明治時代からだと思うが「韓国叩き」が、我が国では常態化している。その最たるものが、あの関東大震災直後の「朝鮮人虐殺事件」だった。一体なぜ朝鮮人を嫌うのだろうか?同じ東洋人であり隣国であり、江戸幕府時代、1607年から1811年までの間に12回日本を訪れた朝鮮通信使の折には、文人墨客だけでなく学者などもこぞって彼らを歓待したと言われてる。無論幕府の鎖国政策のよって極端に外国との交流を制限されていたためであることも事実だ。もっと昔のことを思えば、中国から朝鮮半島を経由して文化や知識が伝えられた。また製鉄は、弥生時代から始まり、たたら製鉄が千年以上も受け継がれてきた。これも朝鮮半島からだった。

このような史実を否定する言論も我が国には存在する。思い余ってかどうかはともかく、平成天皇は自身の誕生日の談話(平成13年12月18日)で「韓国から移住した人々や,招へいされた人々によって,様々な文化や技術が伝えられました。宮内庁楽部の楽師の中には,当時の移住者の子孫で,代々楽師を務め,今も折々に雅楽を演奏している人があります。こうした文化や技術が,日本の人々の熱意と韓国の人々の友好的態度によって日本にもたらされたことは,幸いなことだったと思います。日本のその後の発展に,大きく寄与したことと思っています。私自身としては,桓武天皇の生母が百済の武寧王の子孫であると,続日本紀に記されていることに,韓国とのゆかりを感じています。武寧王は日本との関係が深く,この時以来,日本に五経博士が代々招へいされるようになりました。また,武寧王の子,聖明王は,日本に仏教を伝えたことで知られております」と朝鮮とのゆかりを述べられた。

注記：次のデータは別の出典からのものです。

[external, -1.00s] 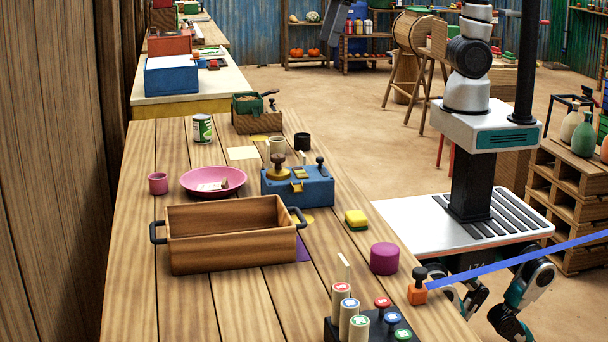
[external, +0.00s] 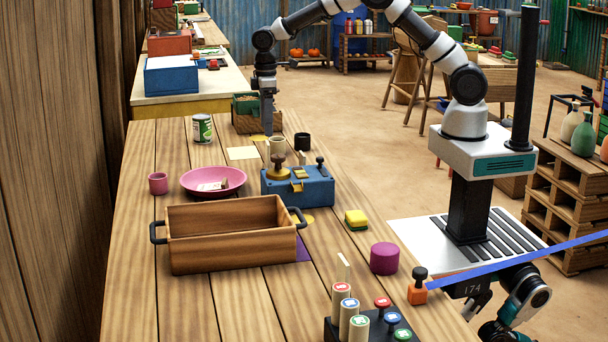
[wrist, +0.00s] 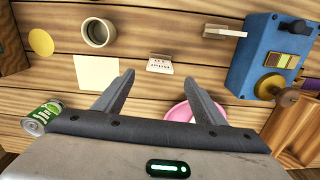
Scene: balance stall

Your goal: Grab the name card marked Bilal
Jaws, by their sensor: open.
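A small white card (wrist: 160,66) with dark lettering stands on the table, upside down in the wrist view and too small to read surely as Bilal. It lies between and just beyond my fingertips. My gripper (wrist: 158,77) is open and empty, pointing down over the table. In the external view my gripper (external: 267,130) hangs at the far end, behind the beige cup (external: 277,146). Another whitish piece (external: 212,186) lies on the pink plate (external: 190,190); its marking cannot be read. A third pale upright piece (external: 303,157) stands behind the blue box.
The blue box (external: 315,190) with knobs and the wooden crate (external: 230,247) stand nearer the camera. The green can (wrist: 41,117) is left in the wrist view. A flat cream sheet (wrist: 97,72) lies by the beige cup. A black cup (external: 302,141) stands nearby.

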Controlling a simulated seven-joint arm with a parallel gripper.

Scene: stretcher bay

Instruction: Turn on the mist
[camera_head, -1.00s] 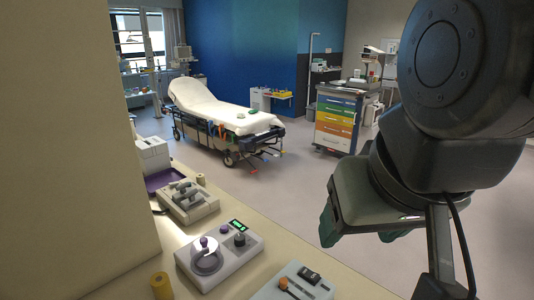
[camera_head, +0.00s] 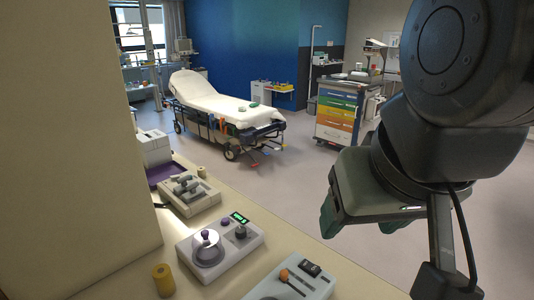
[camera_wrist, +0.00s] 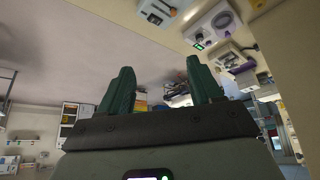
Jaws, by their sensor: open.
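Several control units stand on the counter in the head view. The nearest is a pale unit (camera_head: 318,284) with an orange-tipped lever (camera_head: 284,274) and a black rocker switch (camera_head: 310,267). Behind it is a grey-white unit (camera_head: 228,258) with a round silver part, purple knobs, a dark knob and a lit green display (camera_head: 240,218). Farther back is a unit (camera_head: 197,204) with grey handles. I cannot tell which one makes mist; no mist shows. My gripper (camera_head: 362,222) is open and empty, right of the counter; its green fingers show in the wrist view (camera_wrist: 160,80).
The beige counter (camera_head: 285,243) runs along a wall (camera_head: 70,150) at left. A yellow-brown cylinder (camera_head: 163,280) stands at its front. A stretcher (camera_head: 225,107) and a drawer cart (camera_head: 340,112) stand beyond. The floor between is clear.

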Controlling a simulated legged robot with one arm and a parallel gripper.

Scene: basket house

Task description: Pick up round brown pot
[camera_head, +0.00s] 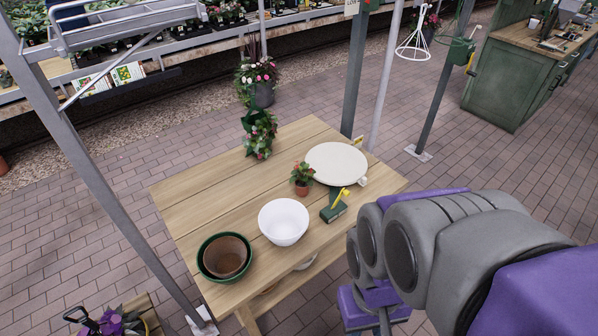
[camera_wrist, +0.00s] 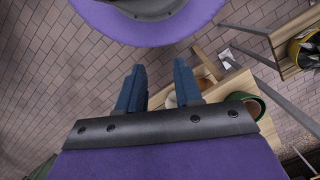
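The round brown pot (camera_head: 224,258) sits inside a wider dark green round pot (camera_head: 201,264) at the near left corner of the wooden table (camera_head: 190,207). In the wrist view, the green pot (camera_wrist: 264,105) shows partly, right of my gripper, with its lower part hidden by the gripper body.
A white bowl (camera_head: 284,221) stands right of the pots. A small potted plant (camera_head: 302,178), a cream round dish (camera_head: 336,164), a green box with a yellow part (camera_head: 333,212) and a leafy plant (camera_head: 259,134) share the table. A metal post (camera_head: 95,165) rises left of it.

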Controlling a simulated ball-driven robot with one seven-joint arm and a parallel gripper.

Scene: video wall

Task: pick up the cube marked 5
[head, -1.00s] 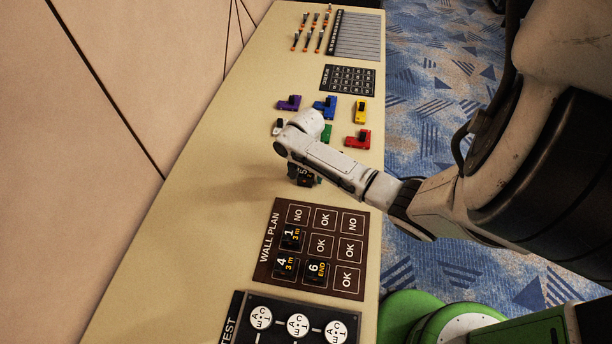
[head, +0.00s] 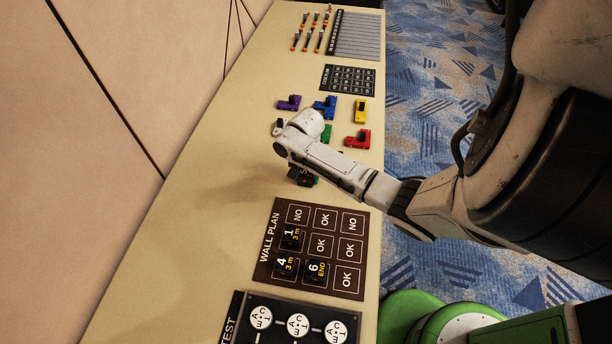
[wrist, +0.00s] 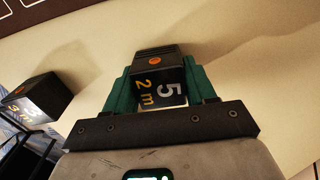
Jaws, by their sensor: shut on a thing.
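The cube marked 5 (wrist: 158,82) is black, with a white 5, a yellow "2 m" and an orange dot. In the wrist view it sits between the green fingers of my gripper (wrist: 160,92), which is shut on it. In the head view my arm hides the gripper and part of the black cubes (head: 303,178) below it, above the brown wall plan board. From these frames I cannot tell whether the held cube touches the table. Another black cube (wrist: 34,100) stands to the left in the wrist view, apart from the gripper.
The wall plan board (head: 361,205) holds cubes marked 1 (head: 291,238), 4 (head: 286,265) and 6 (head: 316,269). Purple (head: 289,103), blue (head: 325,107), yellow (head: 361,111) and red (head: 358,138) blocks lie beyond my arm. The table's left part is bare.

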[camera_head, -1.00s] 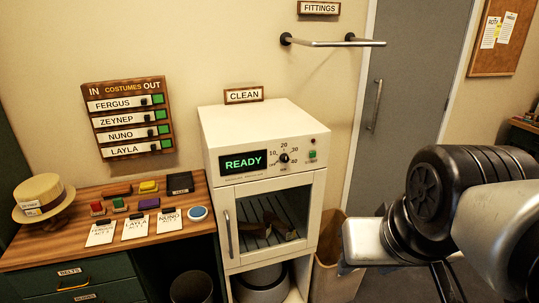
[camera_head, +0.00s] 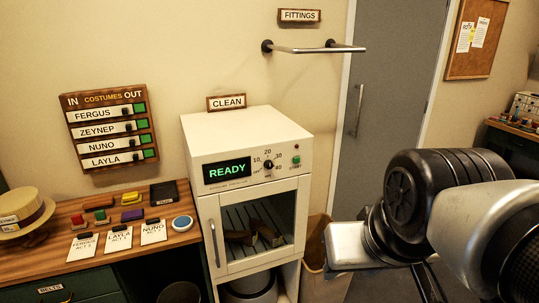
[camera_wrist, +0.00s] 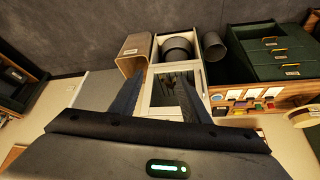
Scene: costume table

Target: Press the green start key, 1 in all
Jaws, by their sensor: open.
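The green start key (camera_head: 295,160) is a small green button at the right of the control panel on the white cleaning cabinet (camera_head: 247,138). A dark display (camera_head: 227,171) beside it reads READY in green. A black dial (camera_head: 268,165) sits between display and key. The cabinet door is shut, and brown shoes (camera_head: 254,231) show on the rack behind its glass. In the wrist view my gripper (camera_wrist: 160,95) is open and empty, its two dark fingers spread toward the cabinet (camera_wrist: 179,78). In the head view my arm is at the right, apart from the cabinet; the fingers are not visible there.
A wooden desk (camera_head: 60,246) with cards, coloured blocks and a straw hat (camera_head: 24,211) stands left of the cabinet. A costume board (camera_head: 111,126) hangs above it. A brown bin (camera_head: 318,258) stands right of the cabinet. A metal rail (camera_head: 315,48) juts from the wall.

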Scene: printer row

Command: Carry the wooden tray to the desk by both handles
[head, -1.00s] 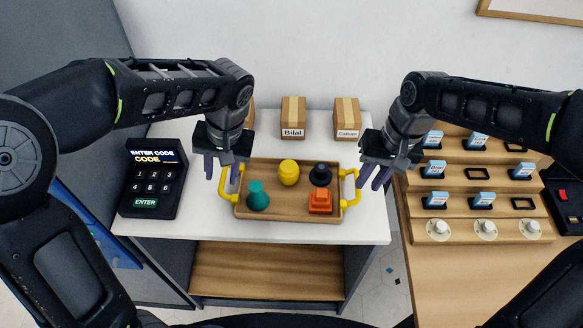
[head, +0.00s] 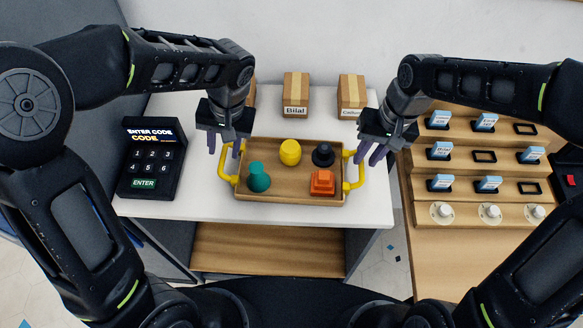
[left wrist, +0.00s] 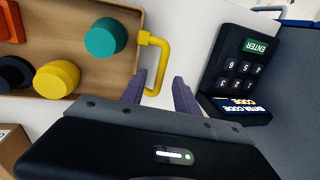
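The wooden tray (head: 290,197) lies on the white tabletop with a yellow left handle (head: 226,170) and a yellow right handle (head: 358,172). On it stand a teal piece (head: 258,178), a yellow piece (head: 290,153), a black piece (head: 323,156) and an orange piece (head: 322,184). My left gripper (head: 225,146) is open above and behind the left handle. In the left wrist view its fingers (left wrist: 163,92) are apart, with the handle's yellow bar (left wrist: 164,62) ahead of them, near the left finger. My right gripper (head: 371,154) is open and empty beside the right handle's far end.
A black keypad (head: 152,160) stands left of the tray. Cardboard boxes (head: 296,92) stand behind it. At right is a wooden desk (head: 435,255) with a stepped rack (head: 428,171) of blue-white cartridges and white knobs. A wooden shelf (head: 268,249) is below the tabletop.

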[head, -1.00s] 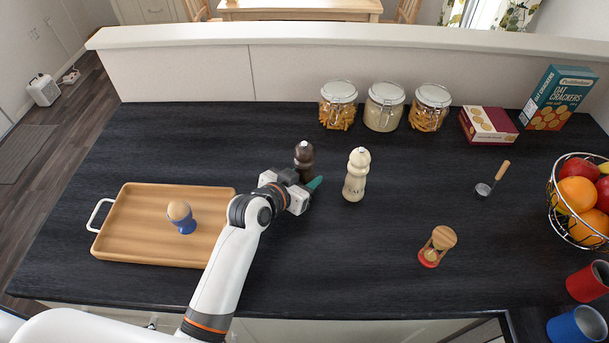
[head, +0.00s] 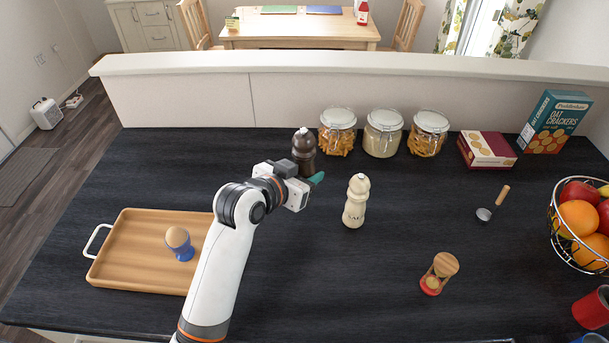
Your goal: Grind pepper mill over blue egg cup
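The dark brown pepper mill (head: 304,154) is upright in my left gripper (head: 313,178), held above the counter. The gripper is shut around its lower body and hides part of it; one teal fingertip shows. The blue egg cup (head: 182,252) holds a brown egg (head: 177,237) and stands on the wooden tray (head: 130,272), to the left of and nearer than the gripper. A cream mill (head: 355,202) stands on the counter to the right of the gripper, apart from it. My right gripper is out of view.
Three glass jars (head: 383,134) and a maroon box (head: 487,150) stand along the back, with an oat crackers box (head: 552,123). An hourglass (head: 438,274), a scoop (head: 485,213) and a fruit basket (head: 582,225) are at the right. The counter's front middle is clear.

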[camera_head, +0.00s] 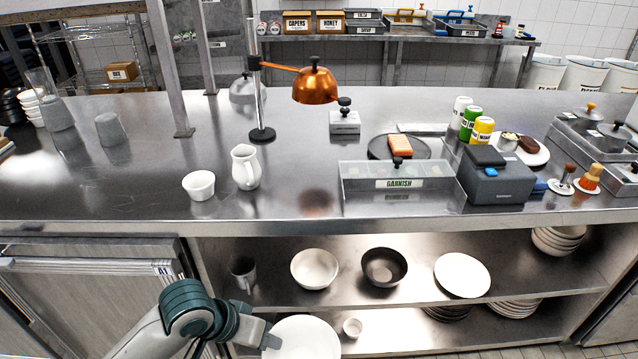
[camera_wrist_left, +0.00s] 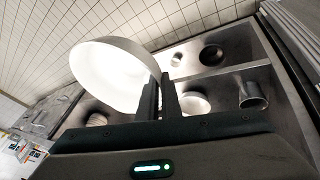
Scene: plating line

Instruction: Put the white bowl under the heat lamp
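My left gripper (camera_head: 266,336) is low in front of the counter, at the bottom of the head view. It is shut on the rim of a large white bowl (camera_head: 302,340), which is cut off by the lower edge. In the left wrist view the bowl (camera_wrist_left: 112,75) sits tilted at the fingers (camera_wrist_left: 160,98), clear of the shelf. The heat lamp's copper shade (camera_head: 316,85) hangs from an arm on a chrome post above the counter (camera_head: 285,165). The countertop below the shade is bare. My right gripper is out of view.
A white pitcher (camera_head: 246,167) and small white bowl (camera_head: 199,185) stand left of the lamp area. A garnish box (camera_head: 398,184) stands right of it. The shelf below holds a mug (camera_head: 243,270), another white bowl (camera_head: 314,268), a dark bowl (camera_head: 384,267) and a white plate (camera_head: 462,274).

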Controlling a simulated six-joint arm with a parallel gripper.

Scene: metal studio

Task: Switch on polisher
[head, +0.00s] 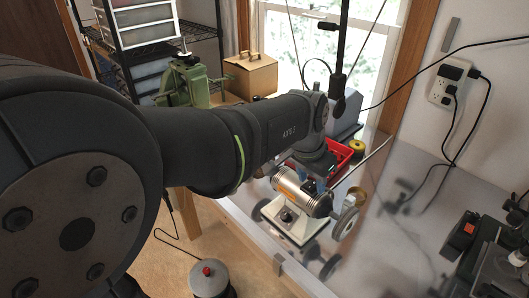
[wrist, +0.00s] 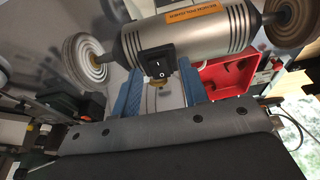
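The polisher (head: 297,190) stands on a white base (head: 295,228) on the bench. In the wrist view its silver body (wrist: 200,32) carries an orange label, with a pale buffing wheel (wrist: 82,60) on the left and a browner one on the right. A black rocker switch (wrist: 158,66) with white marks faces the wrist camera; I cannot tell its setting for sure. My gripper (wrist: 159,80) has blue fingers spread apart, one on each side below the switch, with nothing between them. In the head view my gripper (head: 315,186) is close over the polisher.
A red tray (head: 342,154) lies behind the polisher, and it shows at right in the wrist view (wrist: 242,74). Cords hang from a wall outlet (head: 447,83).

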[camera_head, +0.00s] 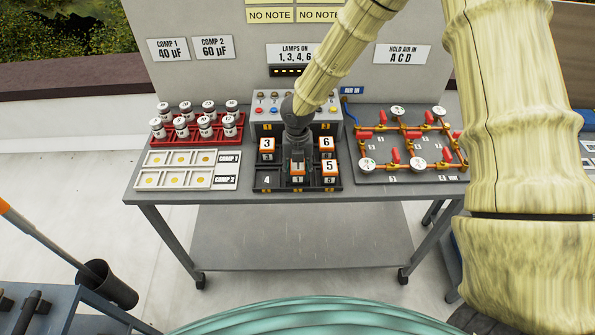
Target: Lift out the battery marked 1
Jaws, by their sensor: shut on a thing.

ネット右翼の人々にとって韓国叩きの格好のネタはほかでもない彼らが「崇拝」していたと思われる安倍晋三氏は「統一教会の広告塔」であったし、その広告塔は総理大臣だった安部氏でもあったがために暗殺されたが、ネット右翼をはじめとする「韓国叩き」をする人々はこれに沈黙を続けている。
皇室と言い、安倍・統一教会広告塔は強者に対しては強硬には出ない。

私たちは知っている。彼らばインターネットのSNS上で、しかも匿名を良いことにして好き放題に「韓国叩き」をしていることを。いい加減に目を覚まして史実を認めるべきである。

ただ最近はTBSの「報道特集」に見られるように放送がきっかけで政治家がそれに対応するということもあり、テレビや新聞など大手マスコミは「韓国叩き」をはじめとするヘイトに対する問題にもっと取り組むべきである。